* Begin *

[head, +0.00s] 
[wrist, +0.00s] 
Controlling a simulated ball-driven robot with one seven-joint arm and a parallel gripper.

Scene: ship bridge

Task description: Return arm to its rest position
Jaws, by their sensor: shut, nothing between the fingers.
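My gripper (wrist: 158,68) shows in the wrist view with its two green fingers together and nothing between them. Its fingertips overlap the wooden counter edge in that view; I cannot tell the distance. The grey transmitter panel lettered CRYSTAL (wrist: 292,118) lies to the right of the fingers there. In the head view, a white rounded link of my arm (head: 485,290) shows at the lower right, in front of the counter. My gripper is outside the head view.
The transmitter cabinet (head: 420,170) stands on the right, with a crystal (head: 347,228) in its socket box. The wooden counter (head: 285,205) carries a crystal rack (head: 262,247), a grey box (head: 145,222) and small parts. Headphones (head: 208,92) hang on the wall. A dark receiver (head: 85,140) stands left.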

* End *
* Begin *

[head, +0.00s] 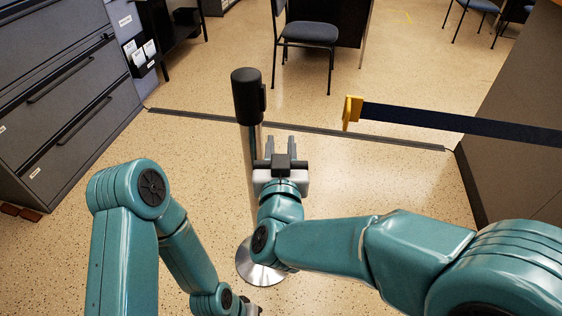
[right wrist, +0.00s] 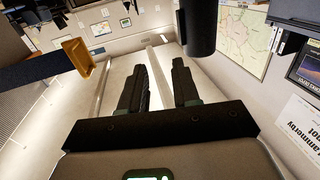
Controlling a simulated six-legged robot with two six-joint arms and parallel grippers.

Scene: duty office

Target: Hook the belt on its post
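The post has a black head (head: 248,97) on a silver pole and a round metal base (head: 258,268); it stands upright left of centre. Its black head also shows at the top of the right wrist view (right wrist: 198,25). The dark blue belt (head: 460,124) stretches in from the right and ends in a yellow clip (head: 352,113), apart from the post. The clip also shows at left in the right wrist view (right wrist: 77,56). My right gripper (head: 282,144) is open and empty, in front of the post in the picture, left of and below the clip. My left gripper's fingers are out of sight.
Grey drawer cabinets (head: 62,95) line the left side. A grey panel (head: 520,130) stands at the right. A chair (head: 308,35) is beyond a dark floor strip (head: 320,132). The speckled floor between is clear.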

* End *
* Begin *

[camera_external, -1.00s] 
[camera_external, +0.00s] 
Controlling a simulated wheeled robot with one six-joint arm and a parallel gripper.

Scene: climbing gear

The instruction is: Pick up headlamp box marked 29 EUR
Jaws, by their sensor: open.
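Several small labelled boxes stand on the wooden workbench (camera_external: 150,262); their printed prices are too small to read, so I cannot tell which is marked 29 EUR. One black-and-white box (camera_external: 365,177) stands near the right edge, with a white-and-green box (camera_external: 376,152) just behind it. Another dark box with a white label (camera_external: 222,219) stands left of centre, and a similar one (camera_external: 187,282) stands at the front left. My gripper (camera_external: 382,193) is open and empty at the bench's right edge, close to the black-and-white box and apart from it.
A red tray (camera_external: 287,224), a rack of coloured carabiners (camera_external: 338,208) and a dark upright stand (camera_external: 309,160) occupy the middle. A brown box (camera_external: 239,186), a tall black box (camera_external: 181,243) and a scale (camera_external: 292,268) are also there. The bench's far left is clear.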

* End *

Work instructions:
From the records above, pull out each line that has "Controlling".

The response:
Controlling a simulated ball-driven robot with one seven-joint arm and a parallel gripper.
Controlling a simulated six-legged robot with two six-joint arms and parallel grippers.
Controlling a simulated wheeled robot with one six-joint arm and a parallel gripper.

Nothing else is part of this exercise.